To build a sustainable cloud native ecosystem, investing in CNCF certifications is essential. Organizations should consider CKA and CKAD at Levels 2 and 3, with CKS becoming relevant at Level 4 to deepen security expertise.
Certified Kubernetes Administrator (CKA)
- This program provides assurance that CKAs have the skills, knowledge, and competency to perform the responsibilities of Kubernetes administrators.
Certified Kubernetes Application Developer (CKAD)
- This exam certifies that users can design, build, configure, and expose cloud native applications for Kubernetes.
Certified Kubernetes Security Specialist (CKS)
- This program provides assurance that a CKS has the skills, knowledge, and competence on a broad range of best practices for securing container-based applications and Kubernetes platforms during build, deployment and runtime. CKA certification is required to sit for this exam.
Kubernetes and Cloud Native Associate (KCNA)
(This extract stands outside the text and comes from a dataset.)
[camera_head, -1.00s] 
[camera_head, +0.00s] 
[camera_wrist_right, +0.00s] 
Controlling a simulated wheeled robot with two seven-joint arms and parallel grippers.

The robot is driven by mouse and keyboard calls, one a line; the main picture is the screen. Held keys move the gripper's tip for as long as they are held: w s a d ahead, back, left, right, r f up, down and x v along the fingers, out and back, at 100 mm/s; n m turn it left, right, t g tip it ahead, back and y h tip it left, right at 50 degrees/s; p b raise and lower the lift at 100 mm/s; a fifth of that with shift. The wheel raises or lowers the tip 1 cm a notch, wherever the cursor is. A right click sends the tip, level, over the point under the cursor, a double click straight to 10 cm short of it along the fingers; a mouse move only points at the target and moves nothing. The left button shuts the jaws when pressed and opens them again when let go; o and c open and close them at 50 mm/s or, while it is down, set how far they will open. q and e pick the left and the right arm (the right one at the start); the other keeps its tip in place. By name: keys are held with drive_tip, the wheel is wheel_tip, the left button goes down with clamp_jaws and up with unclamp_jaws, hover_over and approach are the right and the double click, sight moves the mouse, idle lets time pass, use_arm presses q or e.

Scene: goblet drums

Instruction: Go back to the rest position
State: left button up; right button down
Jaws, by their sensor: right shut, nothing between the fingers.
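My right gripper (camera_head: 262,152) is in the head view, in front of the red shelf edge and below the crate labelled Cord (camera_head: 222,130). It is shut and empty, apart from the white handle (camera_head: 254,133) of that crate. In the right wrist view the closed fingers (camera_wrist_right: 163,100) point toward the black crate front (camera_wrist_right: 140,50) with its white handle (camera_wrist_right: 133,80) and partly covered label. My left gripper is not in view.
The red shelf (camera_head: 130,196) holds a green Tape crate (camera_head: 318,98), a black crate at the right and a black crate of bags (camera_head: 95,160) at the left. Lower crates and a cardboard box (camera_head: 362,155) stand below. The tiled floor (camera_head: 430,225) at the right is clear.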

- KCNA is a pre-professional certification designed for candidates interested in advancing to the professional level through a demonstrated understanding of Kubernetes foundational knowledge and skills.
Kubernetes and Cloud Security Associate (KCSA)
- This certification is ideal for individuals interested in learning about or working with cloud native security technologies.
- Individuals who have successfully passed every CNCF’s Kubernetes certifications – CKA, CKAD, CKS, KCNA, KCSA.